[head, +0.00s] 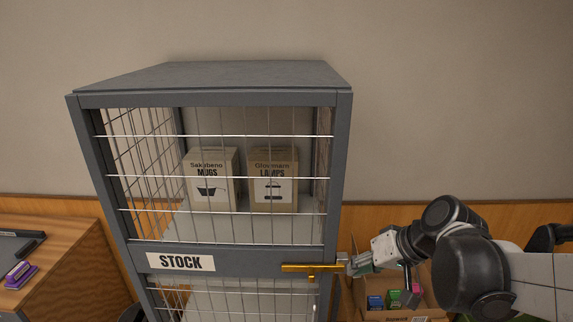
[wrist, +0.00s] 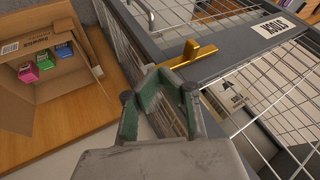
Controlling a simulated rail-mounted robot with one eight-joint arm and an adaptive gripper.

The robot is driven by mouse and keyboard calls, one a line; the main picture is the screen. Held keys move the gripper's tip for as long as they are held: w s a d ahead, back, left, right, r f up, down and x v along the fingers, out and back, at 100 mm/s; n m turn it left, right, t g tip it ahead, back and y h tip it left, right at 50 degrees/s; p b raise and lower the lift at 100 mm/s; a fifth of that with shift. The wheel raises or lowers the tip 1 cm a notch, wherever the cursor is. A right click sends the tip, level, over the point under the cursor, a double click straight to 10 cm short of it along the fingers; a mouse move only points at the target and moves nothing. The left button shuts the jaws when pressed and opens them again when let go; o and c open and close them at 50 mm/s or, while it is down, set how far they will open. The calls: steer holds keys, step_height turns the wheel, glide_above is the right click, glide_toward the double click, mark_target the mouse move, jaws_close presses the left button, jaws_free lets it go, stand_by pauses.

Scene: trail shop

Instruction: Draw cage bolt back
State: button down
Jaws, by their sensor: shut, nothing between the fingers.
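The brass bolt (head: 300,267) lies level across the right part of the grey cage's (head: 225,258) front rail, near its right post. A short brass piece hangs from it. The bolt also shows in the wrist view (wrist: 188,56), just beyond my fingertips. My gripper (head: 347,265) is at the cage's right front corner, close to the bolt's right end. In the wrist view my gripper (wrist: 158,92) is shut and empty, with the bolt ahead of it. Whether a fingertip touches the bolt I cannot tell.
A cardboard box (head: 400,314) with small coloured packs stands right of the cage, below my arm. Two cartons, mugs (head: 212,180) and lamps (head: 273,180), stand inside behind the wire mesh. A wooden counter (head: 60,270) is at left. The wall above the arm is clear.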

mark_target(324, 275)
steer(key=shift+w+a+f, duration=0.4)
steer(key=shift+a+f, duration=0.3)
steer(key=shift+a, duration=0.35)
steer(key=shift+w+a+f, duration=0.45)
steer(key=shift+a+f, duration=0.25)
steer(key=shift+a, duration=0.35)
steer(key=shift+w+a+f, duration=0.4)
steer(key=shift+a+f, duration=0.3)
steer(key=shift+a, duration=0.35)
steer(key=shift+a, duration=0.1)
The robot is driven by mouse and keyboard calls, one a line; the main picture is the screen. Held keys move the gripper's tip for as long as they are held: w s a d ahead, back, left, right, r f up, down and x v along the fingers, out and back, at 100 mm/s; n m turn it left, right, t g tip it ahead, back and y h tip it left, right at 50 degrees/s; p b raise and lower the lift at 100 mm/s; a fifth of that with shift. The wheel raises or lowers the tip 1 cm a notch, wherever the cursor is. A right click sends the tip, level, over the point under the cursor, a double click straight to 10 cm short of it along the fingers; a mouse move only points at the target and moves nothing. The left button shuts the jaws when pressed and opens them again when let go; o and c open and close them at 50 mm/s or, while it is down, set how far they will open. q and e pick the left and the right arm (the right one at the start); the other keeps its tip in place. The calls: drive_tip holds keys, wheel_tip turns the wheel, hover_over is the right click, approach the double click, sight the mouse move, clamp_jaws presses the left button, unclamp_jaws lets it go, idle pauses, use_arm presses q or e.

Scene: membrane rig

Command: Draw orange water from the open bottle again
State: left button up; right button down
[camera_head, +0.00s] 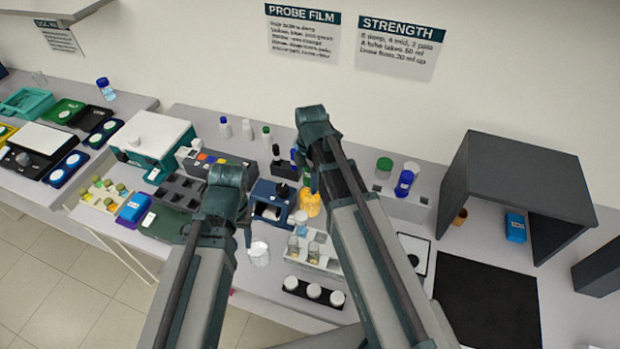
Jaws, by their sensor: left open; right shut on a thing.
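A bottle of orange liquid (311,206) stands near the middle of the bench, partly covered by my right arm. Whether its mouth is open cannot be made out. My right gripper (307,181) is just above and behind it, mostly hidden by its own wrist, and is shut on a thing too covered to identify. I cannot tell whether that thing reaches into the bottle. My left gripper (246,236) points down, open, to the left of the bottle and apart from it.
A white rack with small vials (313,252) and a black holder with white-topped jars (314,292) stand in front. A blue device (268,209) is beside the bottle. A dark shelter (520,170) and a black mat (487,300) lie to the right.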

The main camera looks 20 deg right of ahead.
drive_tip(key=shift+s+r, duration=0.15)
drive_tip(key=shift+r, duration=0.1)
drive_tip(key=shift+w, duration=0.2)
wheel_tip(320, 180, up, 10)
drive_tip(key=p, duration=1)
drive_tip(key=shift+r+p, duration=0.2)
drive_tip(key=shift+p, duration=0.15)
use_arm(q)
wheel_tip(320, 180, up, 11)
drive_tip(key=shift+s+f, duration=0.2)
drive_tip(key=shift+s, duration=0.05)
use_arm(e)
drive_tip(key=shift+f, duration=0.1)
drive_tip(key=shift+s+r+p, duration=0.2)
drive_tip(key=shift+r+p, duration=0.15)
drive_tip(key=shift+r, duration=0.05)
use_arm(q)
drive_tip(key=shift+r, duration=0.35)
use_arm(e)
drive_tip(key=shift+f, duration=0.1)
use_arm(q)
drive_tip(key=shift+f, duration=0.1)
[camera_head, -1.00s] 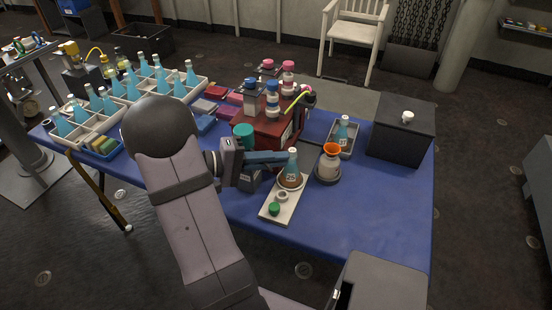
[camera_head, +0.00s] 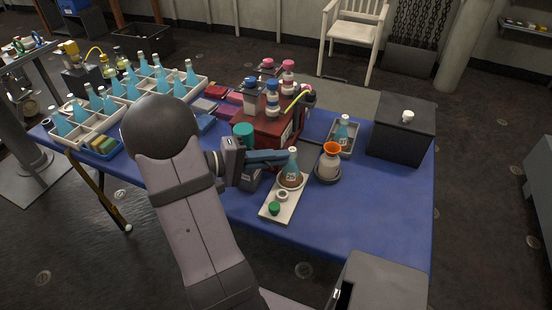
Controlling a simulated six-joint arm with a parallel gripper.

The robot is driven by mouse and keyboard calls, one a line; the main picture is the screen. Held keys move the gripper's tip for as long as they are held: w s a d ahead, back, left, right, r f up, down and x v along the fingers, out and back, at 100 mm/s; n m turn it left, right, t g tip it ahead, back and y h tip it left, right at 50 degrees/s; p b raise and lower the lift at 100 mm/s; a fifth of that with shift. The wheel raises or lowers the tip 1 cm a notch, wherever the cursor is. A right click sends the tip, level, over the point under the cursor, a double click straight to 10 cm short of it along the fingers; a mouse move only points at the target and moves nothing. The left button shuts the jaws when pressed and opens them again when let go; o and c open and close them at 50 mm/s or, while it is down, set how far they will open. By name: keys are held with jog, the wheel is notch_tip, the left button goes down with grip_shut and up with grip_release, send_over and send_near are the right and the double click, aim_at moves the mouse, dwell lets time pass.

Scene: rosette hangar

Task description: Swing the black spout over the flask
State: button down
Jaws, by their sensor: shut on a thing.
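The flask (camera_head: 291,168) holds blue liquid, bears a white label and has a pale cap or mouth. It stands upright in a brown ring on a pale board (camera_head: 270,210). My gripper (camera_head: 286,157) reaches from the left with blue fingers; their tips overlap the flask's neck in the picture, and I cannot tell whether they touch it. It is shut on something small, most likely the black spout, which the fingers hide. A teal-capped bottle (camera_head: 243,132) stands just behind my gripper. I cannot clearly make out the spout or where its tip points.
A red rack (camera_head: 262,127) with bottles is behind. A small tray (camera_head: 347,148) with another flask and a black box (camera_head: 402,128) are further right. The blue tabletop (camera_head: 370,215) is clear at front right.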

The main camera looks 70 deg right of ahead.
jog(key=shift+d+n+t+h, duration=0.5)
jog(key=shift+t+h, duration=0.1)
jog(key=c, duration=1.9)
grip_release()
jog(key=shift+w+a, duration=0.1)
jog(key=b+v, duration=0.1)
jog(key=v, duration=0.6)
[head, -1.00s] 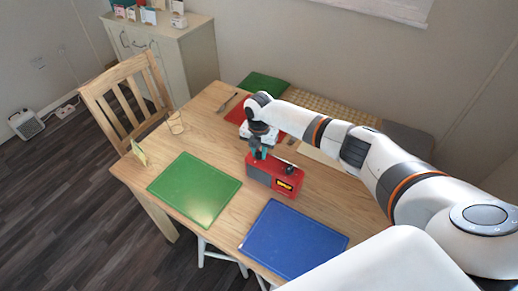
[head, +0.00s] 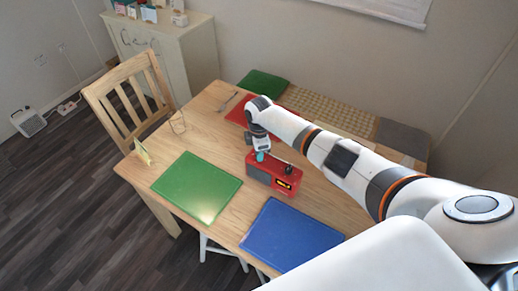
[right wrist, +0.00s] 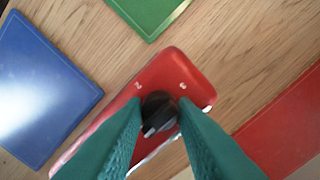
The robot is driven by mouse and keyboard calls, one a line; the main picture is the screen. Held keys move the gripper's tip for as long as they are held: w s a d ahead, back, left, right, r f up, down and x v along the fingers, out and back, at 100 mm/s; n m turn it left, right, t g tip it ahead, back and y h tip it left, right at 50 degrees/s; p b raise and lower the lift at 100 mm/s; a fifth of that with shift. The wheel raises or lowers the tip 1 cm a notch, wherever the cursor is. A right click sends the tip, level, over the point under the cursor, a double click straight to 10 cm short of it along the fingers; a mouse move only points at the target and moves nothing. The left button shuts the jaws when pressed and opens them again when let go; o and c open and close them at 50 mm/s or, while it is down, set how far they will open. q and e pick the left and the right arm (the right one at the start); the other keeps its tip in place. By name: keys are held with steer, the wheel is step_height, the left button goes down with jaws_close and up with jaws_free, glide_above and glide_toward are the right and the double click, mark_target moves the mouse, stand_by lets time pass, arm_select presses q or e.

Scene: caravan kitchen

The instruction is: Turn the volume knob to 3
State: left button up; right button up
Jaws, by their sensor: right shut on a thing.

## [Work to complete]
Locate each line containing the string "simulated" and show it.

## [The reply]
Controlling a simulated rail-mounted robot with one eight-joint arm and an adaptive gripper.
Controlling a simulated six-joint arm with a parallel gripper.

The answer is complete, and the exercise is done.